» **Given problem**
Copy each line in which the string "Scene" occurs.

* Begin *

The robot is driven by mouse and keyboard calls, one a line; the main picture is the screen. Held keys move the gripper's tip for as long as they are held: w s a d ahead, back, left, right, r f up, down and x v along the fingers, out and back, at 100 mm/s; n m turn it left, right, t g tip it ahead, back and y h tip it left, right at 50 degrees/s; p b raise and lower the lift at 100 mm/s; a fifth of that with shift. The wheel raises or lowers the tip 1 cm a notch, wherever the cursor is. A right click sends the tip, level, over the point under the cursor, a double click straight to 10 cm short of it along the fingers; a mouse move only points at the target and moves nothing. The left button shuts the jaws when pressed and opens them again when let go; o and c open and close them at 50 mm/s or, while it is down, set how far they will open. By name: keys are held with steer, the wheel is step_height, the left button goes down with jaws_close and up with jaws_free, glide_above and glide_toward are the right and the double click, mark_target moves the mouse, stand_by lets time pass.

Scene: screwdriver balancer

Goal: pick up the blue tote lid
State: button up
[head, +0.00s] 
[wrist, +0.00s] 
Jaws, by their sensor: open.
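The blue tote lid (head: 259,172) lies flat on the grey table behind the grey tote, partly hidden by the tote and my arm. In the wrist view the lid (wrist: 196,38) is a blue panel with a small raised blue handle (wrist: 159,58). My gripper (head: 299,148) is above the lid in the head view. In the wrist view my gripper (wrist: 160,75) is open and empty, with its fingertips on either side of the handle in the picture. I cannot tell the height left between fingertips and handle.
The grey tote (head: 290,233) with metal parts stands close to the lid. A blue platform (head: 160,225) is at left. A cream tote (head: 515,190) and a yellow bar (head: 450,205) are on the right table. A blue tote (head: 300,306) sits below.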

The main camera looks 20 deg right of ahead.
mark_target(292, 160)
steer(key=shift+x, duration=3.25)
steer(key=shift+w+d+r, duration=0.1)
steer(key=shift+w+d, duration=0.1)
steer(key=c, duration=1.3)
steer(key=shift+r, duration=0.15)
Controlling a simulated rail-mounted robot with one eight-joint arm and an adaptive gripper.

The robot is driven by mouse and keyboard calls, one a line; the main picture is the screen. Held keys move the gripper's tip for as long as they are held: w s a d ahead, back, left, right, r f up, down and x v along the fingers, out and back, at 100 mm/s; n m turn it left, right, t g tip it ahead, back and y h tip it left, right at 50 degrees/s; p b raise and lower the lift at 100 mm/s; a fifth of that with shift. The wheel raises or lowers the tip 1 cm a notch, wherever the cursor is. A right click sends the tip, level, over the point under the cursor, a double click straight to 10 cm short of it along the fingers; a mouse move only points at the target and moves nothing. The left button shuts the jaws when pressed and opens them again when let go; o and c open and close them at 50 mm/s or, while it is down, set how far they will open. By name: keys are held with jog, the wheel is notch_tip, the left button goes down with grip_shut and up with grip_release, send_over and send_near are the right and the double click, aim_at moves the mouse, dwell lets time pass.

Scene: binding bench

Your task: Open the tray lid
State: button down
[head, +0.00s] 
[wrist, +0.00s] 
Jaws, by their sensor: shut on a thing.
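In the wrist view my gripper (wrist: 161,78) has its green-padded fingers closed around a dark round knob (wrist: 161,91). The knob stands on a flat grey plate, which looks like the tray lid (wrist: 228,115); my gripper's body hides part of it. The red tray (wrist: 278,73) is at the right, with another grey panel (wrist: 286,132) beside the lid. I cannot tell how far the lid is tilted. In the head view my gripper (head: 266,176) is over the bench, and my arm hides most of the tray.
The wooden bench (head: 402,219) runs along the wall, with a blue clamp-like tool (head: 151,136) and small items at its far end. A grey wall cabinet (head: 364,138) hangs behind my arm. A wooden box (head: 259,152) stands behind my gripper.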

* End *

» **The output**
Scene: screwdriver balancer
Scene: binding bench

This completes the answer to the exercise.